Just the mental hurdle of having the option to paying to enable a feature where the hardware was already shipped? What's the underlying actual issue with that? I don't see one?


> I would guess their profit is based on some people choosing to enable the future.

They would not risk breaking even or losing money if people opted out more than expected. The base model with the feature disabled must be profitable on its own. It's just basic business.

> More choices for the consumer.

It's a false choice. Creating the illusion of choice is not progress. If I stood in front of your front door with a gun in hand and asked you to either pay a small fee every time you leave, or a large one-time fee to leave whenever you want, well, before I arrived you only had one choice and now you have two. Are you better off?

> What's the issue?

Capitalism generally drives progress due to competition, but it should be heavily criticised whenever it stunts progress. Simple as that.

Providing more features at the same or lower cost due to economies of scale is great progress. Artificially disabling those features with software to try and squeeze out more profit is not progress. No doubt they will also go after anyone who tries to bypass this software lock.
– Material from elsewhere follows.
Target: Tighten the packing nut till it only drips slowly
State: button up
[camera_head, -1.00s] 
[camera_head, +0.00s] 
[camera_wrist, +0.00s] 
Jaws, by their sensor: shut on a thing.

This is the same logic behind printer manufacturers trying to lock out third party cartridges and refilling. It's wasteful, anticompetitive and regressive, not progressive.


> They would not risk breaking even or losing money if people opted out more than expected.

Loss-leader. Allows them to advertise a low base price, but most people will pay more.

> It's a false choice

Lol it’s not - you can genuinely choose to never pay for it, to pay later, or pay up front. Those are all useful choices I can imagine real people exercising.

Why do you think it’s an illusion? Why is not paying not an option?

> If I stood in front of your front door with a gun in hand

It’s a car seat heater. It’s a luxury. Nothing as dramatic.


> Loss-leader. Allows them to advertise a low base price, but most people will pay more.

They wouldn't risk it in this case, for such a high cost item. It makes no sense for the marginal cost of the heater, the base price would just be marked above the cost.

> It’s a car seat heater. It’s a luxury. Nothing as dramatic.

Way to miss the point. Thought experiments are dramatic so as to make the principle obvious: just because you've increased the set of possible choices does not mean you've added value. That's the case with the thought experiment and with subscription seat heaters. That's why it's a false choice, the value has already been added by economies of scale, and BMW is trying to profit more without any effort by removing that added value.

As I already explained, we want innovation from effort that encourages progress, not profiteering from artificial scarcity. Skewed incentives that don't result in progress should be criticized and corrected.


Because the manufacturer has already paid to include that hardware into the product.


But, as I say, that could work out cheaper for them due to simplified manufacturing. That's why other manufacturers usually do it.


Yes, it is cheaper due to economies of scale to include the hardware in all models, and the fact that they're selling it at all without enabling the feature means there's already a profit margin there.